Question 9: can Lino's patch set be generalized to all DSA switches,
i.e. can all DSA drivers redirect their ->shutdown method to their
->remove method?
Answer: Apart from the fact that mdio_driver_register() does not provide
for a ->shutdown() method, which can be trivially addressed, we still
have issues. The fundamental problem is that some bus device drivers
implement ->shutdown as ->remove for their own device, see dspi_shutdown()
and dspi_remove() for an example.
When that happens, the DSA switch device attached to that bus will be
(a) once unbound from its driver (by dspi_shutdown -> dspi_remove ->
spi_unregister_controller -> device_for_each_child(...unregister), and
(b) once shut down (by its own ->shutdown method).
With the "ds" structure being naturally destroyed by the first call to
the ->remove function, a second call to ->remove is impossible to
succeed without tripping some NULL pointer, from the device's ->shutdown path.

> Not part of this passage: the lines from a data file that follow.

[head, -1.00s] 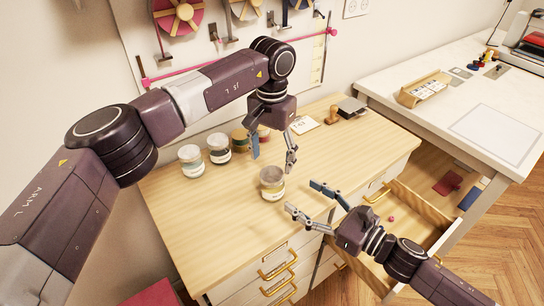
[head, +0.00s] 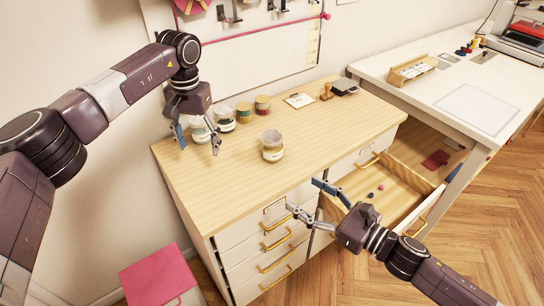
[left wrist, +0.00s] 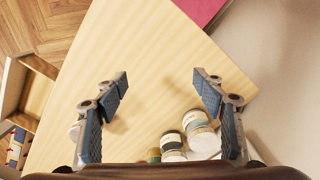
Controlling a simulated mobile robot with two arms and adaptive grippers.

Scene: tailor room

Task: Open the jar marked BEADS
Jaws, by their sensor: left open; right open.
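My left gripper (head: 198,147) is open and empty at the counter's left, partly in front of the pale jar. Its fingers (left wrist: 160,80) show apart in the left wrist view. My right gripper (head: 303,194) is open and empty before the counter's front.
The wooden counter (head: 215,185) has free room at its left and middle. A drawer (head: 415,200) stands open at the right, with small pink and blue pieces inside. A card (head: 299,100) and a stamp (head: 326,92) lie at the back. A white table (head: 440,75) stands right.

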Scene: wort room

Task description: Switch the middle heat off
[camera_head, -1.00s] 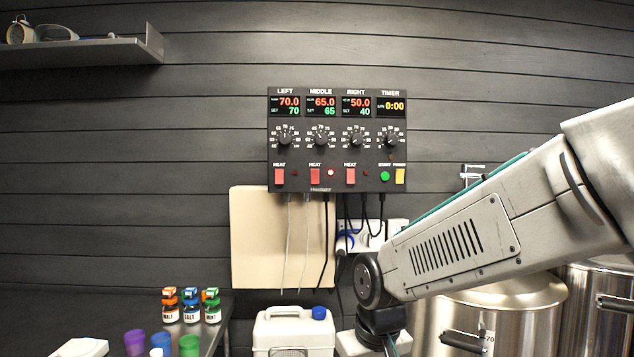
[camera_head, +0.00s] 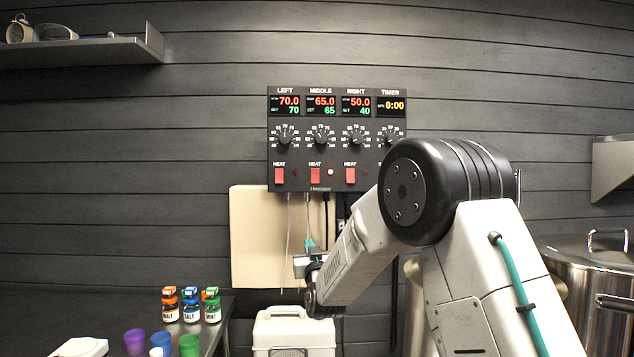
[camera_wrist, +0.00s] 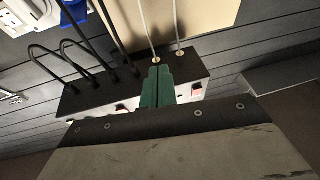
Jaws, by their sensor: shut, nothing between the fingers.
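The control panel (camera_head: 337,140) hangs on the wall with dials and readouts. The middle heat switch (camera_head: 315,175) is red, and the small lamp (camera_head: 331,172) beside it glows. The left heat switch (camera_head: 280,176) and right heat switch (camera_head: 350,175) have dark lamps. The middle readout (camera_head: 321,106) shows 65.0 over 65. My gripper (camera_head: 311,244) is below the panel, with its green fingers pointing up. In the wrist view its fingers (camera_wrist: 157,86) are shut and empty, overlapping the panel's underside (camera_wrist: 90,98). Red switches show partly there; I cannot tell whether the fingers touch the panel.
Cords hang from the panel's underside in front of a beige board (camera_head: 258,240). Bottles and coloured cups (camera_head: 189,345) stand on the bench at left. A steel pot (camera_head: 590,280) stands at right. My arm hides the timer buttons.

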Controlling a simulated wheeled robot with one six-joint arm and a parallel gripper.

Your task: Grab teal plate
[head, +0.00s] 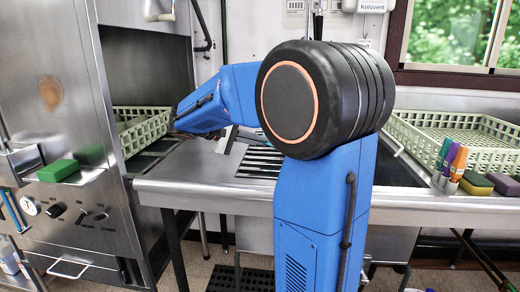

Simply said, DSA is not designed to support an unbalanced number of
calls to dsa_register_switch and dsa_unregister_switch.
In fact, if Lino's ksz9897 switch was attached to the dspi driver for a
SPI controller, even his own patches would not work and result in this
unbalance of calls that I mentioned earlier. If we're going to fix it,
let's think of something that covers all cases at least.
Simply put, it looks like we need some guidance (again) from driver core
maintainers as to what should a ->suspend method _not_ do. Specifically,
if it is okay to redirect ->suspend to ->remove. It looks like in the
case of buses doing that, and child devices doing that too, the results
are not quite sane. And maybe that would give us some clue as to what to
do about the genet driver which does the same thing.